• The records
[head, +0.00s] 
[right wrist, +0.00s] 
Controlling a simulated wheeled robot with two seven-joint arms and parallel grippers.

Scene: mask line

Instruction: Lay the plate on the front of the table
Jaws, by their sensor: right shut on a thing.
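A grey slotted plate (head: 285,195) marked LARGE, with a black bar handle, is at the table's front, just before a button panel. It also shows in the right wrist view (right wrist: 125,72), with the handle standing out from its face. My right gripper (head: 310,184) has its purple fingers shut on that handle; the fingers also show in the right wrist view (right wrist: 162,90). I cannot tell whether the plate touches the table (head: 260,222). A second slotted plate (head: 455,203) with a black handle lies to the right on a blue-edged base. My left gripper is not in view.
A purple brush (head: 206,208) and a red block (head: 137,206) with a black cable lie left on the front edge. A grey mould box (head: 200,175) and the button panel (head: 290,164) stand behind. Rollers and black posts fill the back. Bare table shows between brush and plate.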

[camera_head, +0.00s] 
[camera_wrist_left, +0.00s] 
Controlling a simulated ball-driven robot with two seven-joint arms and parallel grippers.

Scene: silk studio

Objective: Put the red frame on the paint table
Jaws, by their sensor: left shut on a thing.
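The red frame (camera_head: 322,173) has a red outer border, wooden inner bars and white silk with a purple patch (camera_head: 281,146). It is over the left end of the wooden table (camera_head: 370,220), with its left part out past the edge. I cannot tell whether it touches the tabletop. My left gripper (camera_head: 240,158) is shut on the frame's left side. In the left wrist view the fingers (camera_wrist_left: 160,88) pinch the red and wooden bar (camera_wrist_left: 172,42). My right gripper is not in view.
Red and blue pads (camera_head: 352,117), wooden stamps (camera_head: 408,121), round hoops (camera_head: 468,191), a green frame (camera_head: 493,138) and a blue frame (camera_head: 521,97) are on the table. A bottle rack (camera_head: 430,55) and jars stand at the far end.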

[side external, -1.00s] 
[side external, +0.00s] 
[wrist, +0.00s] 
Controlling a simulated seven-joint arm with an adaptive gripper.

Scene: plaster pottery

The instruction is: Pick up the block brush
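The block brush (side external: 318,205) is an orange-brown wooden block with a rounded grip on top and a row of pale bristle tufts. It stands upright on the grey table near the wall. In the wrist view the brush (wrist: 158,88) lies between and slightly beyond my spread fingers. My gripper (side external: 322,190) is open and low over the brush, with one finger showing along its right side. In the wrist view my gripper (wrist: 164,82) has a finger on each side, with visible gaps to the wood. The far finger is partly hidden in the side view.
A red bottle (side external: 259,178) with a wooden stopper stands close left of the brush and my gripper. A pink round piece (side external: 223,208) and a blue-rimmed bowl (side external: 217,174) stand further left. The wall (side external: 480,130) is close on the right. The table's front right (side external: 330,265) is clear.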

• Set exercise
Reprint the data above from the opening line to the line holding "Objective: Put the", inclusive, and nothing else.

• Result
[head, +0.00s] 
[right wrist, +0.00s] 
Controlling a simulated wheeled robot with two seven-joint arms and parallel grippers.

Scene: mask line

Instruction: Lay the plate on the front of the table
Jaws, by their sensor: right shut on a thing.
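A grey slotted plate (head: 285,195) marked LARGE, with a black bar handle, is at the table's front, just before a button panel. It also shows in the right wrist view (right wrist: 125,72), with the handle standing out from its face. My right gripper (head: 310,184) has its purple fingers shut on that handle; the fingers also show in the right wrist view (right wrist: 162,90). I cannot tell whether the plate touches the table (head: 260,222). A second slotted plate (head: 455,203) with a black handle lies to the right on a blue-edged base. My left gripper is not in view.
A purple brush (head: 206,208) and a red block (head: 137,206) with a black cable lie left on the front edge. A grey mould box (head: 200,175) and the button panel (head: 290,164) stand behind. Rollers and black posts fill the back. Bare table shows between brush and plate.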

[camera_head, +0.00s] 
[camera_wrist_left, +0.00s] 
Controlling a simulated ball-driven robot with two seven-joint arms and parallel grippers.

Scene: silk studio

Objective: Put the red frame on the paint table

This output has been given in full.